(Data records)

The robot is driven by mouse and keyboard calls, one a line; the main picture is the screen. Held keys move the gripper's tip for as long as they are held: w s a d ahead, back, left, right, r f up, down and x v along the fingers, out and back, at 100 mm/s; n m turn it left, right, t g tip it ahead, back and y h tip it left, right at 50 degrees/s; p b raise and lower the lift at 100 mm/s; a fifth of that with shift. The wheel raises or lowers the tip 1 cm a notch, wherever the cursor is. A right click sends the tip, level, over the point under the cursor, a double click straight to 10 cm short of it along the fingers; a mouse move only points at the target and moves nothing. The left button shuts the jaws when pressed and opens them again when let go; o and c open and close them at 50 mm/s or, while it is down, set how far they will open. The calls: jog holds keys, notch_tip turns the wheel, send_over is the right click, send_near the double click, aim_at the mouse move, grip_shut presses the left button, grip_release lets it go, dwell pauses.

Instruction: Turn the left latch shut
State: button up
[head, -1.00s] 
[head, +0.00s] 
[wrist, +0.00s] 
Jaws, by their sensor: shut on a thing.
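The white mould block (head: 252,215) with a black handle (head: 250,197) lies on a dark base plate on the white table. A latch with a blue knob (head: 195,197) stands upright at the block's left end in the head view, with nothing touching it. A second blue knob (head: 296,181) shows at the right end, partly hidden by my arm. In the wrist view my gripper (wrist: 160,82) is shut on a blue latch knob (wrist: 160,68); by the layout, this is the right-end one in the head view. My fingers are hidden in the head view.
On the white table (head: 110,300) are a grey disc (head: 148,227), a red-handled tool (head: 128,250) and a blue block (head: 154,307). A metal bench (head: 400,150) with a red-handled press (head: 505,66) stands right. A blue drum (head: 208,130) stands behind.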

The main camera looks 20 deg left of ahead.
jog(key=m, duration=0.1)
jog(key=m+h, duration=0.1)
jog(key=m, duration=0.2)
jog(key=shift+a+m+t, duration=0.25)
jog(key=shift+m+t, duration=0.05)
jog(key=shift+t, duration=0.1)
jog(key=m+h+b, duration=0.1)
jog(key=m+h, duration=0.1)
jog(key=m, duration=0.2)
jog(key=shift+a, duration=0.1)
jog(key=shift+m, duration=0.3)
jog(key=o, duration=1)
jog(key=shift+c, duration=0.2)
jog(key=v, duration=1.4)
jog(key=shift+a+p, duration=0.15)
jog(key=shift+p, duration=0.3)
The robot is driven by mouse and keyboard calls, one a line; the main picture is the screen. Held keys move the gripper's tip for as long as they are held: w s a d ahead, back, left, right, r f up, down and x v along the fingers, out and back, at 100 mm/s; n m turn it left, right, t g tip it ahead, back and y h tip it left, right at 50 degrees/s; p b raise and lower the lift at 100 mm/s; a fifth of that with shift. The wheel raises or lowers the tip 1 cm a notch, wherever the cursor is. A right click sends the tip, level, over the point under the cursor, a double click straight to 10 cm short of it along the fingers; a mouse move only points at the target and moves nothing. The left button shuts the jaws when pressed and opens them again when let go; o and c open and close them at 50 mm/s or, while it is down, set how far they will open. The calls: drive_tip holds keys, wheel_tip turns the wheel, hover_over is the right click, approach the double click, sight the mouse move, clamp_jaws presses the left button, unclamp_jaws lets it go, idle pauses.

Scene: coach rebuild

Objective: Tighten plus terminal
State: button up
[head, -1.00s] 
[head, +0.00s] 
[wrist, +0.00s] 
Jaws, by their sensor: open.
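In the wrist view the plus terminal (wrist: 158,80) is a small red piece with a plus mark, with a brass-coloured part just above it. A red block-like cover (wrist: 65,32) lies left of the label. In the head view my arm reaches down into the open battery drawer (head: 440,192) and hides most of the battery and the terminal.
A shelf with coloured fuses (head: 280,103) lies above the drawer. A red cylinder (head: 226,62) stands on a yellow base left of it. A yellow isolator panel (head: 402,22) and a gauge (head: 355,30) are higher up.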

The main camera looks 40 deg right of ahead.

__DIRECTION__:
Only the lines from the one holding "Objective: Tighten plus terminal" through the end of the listing should be given again, exactly and with both ends included.

__EXERCISE SOLUTION__:
Objective: Tighten plus terminal
State: button up
[head, -1.00s] 
[head, +0.00s] 
[wrist, +0.00s] 
Jaws, by their sensor: open.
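In the wrist view the plus terminal (wrist: 158,80) is a small red piece with a plus mark, with a brass-coloured part just above it. A red block-like cover (wrist: 65,32) lies left of the label. In the head view my arm reaches down into the open battery drawer (head: 440,192) and hides most of the battery and the terminal.
A shelf with coloured fuses (head: 280,103) lies above the drawer. A red cylinder (head: 226,62) stands on a yellow base left of it. A yellow isolator panel (head: 402,22) and a gauge (head: 355,30) are higher up.

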The main camera looks 40 deg right of ahead.

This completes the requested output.